Gerade in Sachen Platzangebot und Komfort ist der verlängerte Mercedes-Benz S 400d 4matic entsprechend weit vorn. Doch nicht nur hinten reisen die Passagiere erster Klasse, auch vorne ist es so bequem wie in kaum einem anderen Auto. Verarbeitung, Materialauswahl, Geräuschkomfort, ja sogar am Geruch merkt man, dass Mercedes hier nur das Beste für gut genug erachet.
Technische Highlights
Es fällt schwer sich für ein Highlight zu entscheiden. Auch wenn der Mercedes-Benz S 400d 4matic keine Weltneuheit mitbringt, so sind es doch viele Kleinigkeiten, wie etwa die Hinterachslenkung. Solche Systeme sind seit Jahren bei der Konkurrenz bekannt, die S-Klasse geht aber einen Schritt weiter. Ihr maximaler Lenkwinkel hinten beträgt zehn Grad, damit wendet sie auf kleinerer Fläche als eine A-Klasse.
Auch das 3D-Display für den Fahrer ist ein technisches Highlight.
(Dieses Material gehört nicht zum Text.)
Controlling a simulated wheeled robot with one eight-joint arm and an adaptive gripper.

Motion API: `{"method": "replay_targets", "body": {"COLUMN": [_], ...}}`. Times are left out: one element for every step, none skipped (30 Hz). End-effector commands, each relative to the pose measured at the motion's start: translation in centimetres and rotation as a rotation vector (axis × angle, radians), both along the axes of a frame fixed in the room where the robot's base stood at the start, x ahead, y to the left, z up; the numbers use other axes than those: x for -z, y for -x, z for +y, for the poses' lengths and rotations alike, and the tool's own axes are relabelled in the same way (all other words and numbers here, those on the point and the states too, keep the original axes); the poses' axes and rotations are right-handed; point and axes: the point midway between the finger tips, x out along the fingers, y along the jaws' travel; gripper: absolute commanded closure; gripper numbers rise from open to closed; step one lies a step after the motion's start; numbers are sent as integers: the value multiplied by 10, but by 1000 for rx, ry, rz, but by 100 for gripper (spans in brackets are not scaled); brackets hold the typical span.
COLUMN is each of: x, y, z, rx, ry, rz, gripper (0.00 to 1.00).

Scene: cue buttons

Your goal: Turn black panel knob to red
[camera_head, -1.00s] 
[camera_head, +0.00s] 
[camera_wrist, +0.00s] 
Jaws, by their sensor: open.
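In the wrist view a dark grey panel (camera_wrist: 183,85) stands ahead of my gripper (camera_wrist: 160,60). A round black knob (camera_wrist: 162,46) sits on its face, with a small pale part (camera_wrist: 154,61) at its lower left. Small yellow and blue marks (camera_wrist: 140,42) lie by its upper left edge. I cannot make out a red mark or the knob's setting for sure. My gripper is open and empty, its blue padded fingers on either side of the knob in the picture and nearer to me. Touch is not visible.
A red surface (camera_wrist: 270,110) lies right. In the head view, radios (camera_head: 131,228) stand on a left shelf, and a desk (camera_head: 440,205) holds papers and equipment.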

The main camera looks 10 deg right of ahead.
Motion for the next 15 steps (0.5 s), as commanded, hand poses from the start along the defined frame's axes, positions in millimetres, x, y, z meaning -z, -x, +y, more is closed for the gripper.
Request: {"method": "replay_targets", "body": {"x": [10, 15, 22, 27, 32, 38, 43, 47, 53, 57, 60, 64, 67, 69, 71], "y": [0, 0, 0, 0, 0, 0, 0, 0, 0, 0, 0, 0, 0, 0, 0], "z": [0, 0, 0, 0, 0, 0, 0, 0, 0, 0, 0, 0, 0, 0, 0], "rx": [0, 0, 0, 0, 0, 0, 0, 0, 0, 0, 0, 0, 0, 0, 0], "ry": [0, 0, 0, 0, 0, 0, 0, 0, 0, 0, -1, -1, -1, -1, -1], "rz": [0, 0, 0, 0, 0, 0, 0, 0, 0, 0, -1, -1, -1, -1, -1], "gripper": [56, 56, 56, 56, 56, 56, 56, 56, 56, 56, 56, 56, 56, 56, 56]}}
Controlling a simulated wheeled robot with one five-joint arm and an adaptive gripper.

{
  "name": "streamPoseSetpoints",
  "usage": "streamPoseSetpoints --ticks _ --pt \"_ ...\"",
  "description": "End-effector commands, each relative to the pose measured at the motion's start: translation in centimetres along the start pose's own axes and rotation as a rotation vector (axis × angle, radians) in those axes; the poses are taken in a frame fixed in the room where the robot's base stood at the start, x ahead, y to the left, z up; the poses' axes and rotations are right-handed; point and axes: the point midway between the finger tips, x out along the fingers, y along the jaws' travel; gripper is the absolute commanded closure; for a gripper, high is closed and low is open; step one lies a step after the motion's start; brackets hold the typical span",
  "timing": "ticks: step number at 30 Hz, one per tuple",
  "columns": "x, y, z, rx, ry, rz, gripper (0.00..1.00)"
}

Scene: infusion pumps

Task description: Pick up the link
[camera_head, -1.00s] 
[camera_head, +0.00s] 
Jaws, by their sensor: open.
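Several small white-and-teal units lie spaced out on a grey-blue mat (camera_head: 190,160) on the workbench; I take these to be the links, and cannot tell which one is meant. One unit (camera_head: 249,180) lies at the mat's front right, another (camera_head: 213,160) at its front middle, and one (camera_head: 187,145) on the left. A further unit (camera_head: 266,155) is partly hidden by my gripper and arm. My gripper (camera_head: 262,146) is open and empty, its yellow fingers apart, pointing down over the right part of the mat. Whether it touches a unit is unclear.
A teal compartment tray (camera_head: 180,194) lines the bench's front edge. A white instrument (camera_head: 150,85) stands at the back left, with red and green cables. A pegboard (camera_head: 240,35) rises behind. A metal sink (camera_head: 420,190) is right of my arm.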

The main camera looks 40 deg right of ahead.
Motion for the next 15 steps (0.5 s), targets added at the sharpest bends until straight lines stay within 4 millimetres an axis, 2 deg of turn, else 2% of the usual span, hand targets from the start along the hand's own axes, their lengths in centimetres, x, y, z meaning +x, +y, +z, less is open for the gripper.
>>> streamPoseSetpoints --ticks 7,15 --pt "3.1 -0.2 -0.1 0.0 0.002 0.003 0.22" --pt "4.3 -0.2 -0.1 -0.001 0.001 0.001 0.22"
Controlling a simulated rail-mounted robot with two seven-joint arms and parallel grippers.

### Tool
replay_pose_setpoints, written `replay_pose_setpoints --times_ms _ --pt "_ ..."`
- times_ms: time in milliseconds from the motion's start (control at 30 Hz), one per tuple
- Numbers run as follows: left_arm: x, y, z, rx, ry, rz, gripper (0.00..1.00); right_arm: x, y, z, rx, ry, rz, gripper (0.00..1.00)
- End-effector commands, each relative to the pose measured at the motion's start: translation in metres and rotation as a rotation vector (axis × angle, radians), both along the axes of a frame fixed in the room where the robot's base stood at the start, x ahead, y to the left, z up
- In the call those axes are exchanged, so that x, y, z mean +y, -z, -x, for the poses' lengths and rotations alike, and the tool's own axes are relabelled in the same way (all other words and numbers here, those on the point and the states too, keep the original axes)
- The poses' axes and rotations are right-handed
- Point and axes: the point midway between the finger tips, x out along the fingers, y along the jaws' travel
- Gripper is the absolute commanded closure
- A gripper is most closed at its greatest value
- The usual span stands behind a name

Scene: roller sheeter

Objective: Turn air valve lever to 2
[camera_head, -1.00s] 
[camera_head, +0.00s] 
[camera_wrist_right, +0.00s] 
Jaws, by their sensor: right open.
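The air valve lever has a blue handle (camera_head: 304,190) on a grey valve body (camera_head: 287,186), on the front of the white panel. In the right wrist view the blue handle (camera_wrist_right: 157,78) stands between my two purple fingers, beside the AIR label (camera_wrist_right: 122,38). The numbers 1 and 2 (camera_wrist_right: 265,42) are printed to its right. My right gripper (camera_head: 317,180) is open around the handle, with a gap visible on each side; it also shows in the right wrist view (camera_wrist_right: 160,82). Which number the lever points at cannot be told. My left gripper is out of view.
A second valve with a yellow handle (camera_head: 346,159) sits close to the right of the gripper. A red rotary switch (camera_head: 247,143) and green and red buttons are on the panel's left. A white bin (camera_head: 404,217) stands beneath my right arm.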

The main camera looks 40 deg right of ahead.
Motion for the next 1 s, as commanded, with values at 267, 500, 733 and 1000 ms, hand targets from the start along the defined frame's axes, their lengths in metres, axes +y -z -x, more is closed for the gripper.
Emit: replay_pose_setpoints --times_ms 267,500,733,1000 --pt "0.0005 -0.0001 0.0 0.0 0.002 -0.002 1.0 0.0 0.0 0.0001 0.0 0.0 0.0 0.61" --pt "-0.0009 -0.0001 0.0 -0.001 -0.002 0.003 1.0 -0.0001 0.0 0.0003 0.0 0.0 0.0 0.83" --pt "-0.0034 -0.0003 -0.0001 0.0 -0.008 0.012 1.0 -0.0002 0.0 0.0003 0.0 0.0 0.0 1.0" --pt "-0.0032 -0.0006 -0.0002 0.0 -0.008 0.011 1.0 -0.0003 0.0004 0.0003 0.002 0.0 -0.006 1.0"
Per Gesichtserkennung passt es das Bild immer perfekt auf den Fahrer an. Vor allem aber bringt es endlich wieder ein wertiges Instrumentarium im Digital-Zeitalter, das sich deutlich von Standard-Displays unterscheidet. Dass der Effekt je nach eingestelltem Anzeigemodus stärker oder schwächer verfügbar ist, befriedigt den Spieltrieb der Junggebliebenen.
Ein weiteres Highlight, noch vor der perfekten Assistenzsystem-Funktionalität, ist überhaupt das ganze Bediensystem. Man mag die Zuwenndung zum Touchscreen-Display kritisch sehen, doch die Exekution des neuen MBUX ist bemerkenswert. Zudem funktioniert es auch per Sprache hinreichend gut in der Bedienung. Vor allem aber ist es der integrierte Funktionsumfang, der sehr gut gelungen ist.
Per Fahrerprofil lassen sich nicht nur Sitzposition, Klima- und Radioeinstellungen vorspeichern, auch die Nutzung von Streamingdiensten ist clever gelöst. Wer Amazon Music, Spotify oder Tidal auf seinem Handy nutzt, der kommt auch in der S-Klasse an seine Musik. Aber eben vollintegriert in die Mercedes-eigene Benutzeroberfläche. Das Beste daran ist, dass diese Herkules-Programmieraufgabe scheinbar fehlerfrei gelöst wurde.
Besonders an diesen Dingen zeigt sich der Aufwand, den Mercedes-Benz bei einer S-Klasse betreibt. Auch wenn der Vorteil für den Nutzer marginal erscheint, so ist er es doch wert genutzt zu werden. Denn am Ende ist es die Summe dieser Kleinigkeiten, die dieses Auto zu etwas besonderem macht.
Wie fährt der Mercedes-Benz S 400d 4matic?
Erstklassig. Weniger darf man von einer S-Klasse aber auch nicht erwarten. Der Feinschliff, den die neue Fahrwerksgeneration in Kombination mit der steiferen Karosserie und den unzähligen Akustikmassnahmen mitbringt, ist schier unglaublich.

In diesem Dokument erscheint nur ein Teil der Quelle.